_AIM:_ Go through the records and extract every line with the word "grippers".

_MATERIAL PROVIDED:_

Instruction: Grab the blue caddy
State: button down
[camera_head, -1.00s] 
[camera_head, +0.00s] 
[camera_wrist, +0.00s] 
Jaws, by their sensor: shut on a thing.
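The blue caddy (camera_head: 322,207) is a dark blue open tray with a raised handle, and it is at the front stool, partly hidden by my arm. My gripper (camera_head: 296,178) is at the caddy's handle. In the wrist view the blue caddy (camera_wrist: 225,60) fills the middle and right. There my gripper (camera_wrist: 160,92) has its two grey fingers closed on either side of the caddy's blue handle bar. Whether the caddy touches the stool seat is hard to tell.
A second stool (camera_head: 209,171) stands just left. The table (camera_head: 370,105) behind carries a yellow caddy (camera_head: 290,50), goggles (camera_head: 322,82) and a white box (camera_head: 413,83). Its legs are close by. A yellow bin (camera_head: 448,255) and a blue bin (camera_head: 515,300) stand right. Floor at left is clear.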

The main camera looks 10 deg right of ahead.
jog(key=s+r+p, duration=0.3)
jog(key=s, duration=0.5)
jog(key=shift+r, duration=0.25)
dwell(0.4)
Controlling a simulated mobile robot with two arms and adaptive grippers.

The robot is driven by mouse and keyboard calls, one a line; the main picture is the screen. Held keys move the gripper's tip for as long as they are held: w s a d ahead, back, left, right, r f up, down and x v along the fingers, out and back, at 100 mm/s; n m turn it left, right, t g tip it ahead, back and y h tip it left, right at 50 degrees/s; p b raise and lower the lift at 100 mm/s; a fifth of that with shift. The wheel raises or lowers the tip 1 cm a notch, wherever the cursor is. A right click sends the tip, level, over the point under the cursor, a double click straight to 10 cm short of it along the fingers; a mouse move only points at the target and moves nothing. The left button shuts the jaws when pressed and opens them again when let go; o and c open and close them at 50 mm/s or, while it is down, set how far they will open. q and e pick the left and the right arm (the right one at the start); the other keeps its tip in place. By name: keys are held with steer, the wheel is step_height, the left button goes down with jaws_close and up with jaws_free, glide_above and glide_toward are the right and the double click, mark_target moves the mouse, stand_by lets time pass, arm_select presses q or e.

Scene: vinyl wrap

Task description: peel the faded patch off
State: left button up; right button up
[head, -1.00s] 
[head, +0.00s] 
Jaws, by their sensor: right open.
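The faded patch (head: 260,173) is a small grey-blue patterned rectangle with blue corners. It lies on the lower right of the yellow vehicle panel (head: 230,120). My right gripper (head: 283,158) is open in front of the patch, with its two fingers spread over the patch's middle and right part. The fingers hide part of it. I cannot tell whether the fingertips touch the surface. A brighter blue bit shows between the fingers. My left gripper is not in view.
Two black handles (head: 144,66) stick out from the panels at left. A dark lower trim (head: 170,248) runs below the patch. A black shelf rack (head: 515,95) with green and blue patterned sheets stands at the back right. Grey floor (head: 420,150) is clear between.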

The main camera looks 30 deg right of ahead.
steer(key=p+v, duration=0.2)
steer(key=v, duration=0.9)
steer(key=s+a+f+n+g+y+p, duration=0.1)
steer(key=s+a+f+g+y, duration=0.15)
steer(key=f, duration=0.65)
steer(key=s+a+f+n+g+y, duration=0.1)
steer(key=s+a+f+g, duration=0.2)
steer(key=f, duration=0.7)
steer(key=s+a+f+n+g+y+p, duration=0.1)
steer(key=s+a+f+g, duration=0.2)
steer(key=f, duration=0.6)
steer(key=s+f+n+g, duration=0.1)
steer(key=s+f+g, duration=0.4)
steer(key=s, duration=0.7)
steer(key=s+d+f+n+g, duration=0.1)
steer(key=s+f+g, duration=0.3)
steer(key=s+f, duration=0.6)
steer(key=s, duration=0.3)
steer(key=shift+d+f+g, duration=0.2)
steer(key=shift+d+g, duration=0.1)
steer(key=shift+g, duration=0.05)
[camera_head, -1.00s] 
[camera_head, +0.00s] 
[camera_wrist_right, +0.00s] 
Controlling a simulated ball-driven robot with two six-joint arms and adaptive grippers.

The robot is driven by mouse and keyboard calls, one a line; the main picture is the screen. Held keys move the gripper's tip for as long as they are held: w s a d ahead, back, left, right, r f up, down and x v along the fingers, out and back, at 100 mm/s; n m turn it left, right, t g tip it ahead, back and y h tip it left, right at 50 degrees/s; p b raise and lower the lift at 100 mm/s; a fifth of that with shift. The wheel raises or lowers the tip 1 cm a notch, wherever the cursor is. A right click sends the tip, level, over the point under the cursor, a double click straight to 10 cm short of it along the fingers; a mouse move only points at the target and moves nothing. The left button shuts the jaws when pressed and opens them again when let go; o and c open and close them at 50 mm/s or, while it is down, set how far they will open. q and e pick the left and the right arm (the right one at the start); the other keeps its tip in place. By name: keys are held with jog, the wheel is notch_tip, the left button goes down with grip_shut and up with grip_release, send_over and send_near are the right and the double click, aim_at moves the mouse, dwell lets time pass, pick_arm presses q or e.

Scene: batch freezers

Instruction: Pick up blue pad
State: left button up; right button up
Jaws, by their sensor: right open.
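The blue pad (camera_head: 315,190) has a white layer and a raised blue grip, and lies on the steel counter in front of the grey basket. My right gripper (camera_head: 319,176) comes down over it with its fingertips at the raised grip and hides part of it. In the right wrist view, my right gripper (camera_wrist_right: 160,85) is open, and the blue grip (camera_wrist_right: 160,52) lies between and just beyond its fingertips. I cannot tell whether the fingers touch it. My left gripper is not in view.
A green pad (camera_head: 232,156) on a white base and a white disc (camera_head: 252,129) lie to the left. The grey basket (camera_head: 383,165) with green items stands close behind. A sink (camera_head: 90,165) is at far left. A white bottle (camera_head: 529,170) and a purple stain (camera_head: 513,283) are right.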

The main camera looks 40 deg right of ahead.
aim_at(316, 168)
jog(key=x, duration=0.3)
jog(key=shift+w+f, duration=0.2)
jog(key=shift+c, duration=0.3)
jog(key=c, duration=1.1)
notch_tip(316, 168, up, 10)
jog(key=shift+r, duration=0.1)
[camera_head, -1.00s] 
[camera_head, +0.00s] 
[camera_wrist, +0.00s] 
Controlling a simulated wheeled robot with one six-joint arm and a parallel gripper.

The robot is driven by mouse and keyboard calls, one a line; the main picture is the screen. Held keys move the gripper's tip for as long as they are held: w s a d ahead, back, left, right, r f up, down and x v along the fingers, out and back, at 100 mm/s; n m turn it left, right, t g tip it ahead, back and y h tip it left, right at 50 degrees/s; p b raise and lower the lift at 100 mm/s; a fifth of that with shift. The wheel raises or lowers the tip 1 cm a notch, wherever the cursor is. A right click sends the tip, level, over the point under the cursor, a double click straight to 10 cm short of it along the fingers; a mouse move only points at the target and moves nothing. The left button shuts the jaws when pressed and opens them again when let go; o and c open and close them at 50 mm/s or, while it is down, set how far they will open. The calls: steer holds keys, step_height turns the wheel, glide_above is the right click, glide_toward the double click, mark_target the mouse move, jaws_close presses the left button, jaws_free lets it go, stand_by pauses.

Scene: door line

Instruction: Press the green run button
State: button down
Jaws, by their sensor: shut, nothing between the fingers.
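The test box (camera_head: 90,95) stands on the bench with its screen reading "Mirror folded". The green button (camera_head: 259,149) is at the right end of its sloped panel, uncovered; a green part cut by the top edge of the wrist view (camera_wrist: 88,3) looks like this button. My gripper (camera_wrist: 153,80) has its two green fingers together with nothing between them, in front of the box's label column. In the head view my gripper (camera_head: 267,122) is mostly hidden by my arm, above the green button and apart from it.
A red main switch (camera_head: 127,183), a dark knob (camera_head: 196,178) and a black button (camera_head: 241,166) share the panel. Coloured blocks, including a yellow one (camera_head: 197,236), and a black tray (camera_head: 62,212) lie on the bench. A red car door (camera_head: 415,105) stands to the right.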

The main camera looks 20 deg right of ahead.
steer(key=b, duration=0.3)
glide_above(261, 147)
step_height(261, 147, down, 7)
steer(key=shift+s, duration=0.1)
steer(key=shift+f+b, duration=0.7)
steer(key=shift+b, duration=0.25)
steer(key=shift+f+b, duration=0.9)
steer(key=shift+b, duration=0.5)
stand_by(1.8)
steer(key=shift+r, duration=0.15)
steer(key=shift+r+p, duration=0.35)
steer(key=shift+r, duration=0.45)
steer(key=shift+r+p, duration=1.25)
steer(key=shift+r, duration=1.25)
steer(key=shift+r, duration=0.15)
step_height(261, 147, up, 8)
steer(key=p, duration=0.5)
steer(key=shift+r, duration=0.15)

_OUTPUT BELOW:_
Controlling a simulated mobile robot with two arms and adaptive grippers.
Controlling a simulated ball-driven robot with two six-joint arms and adaptive grippers.

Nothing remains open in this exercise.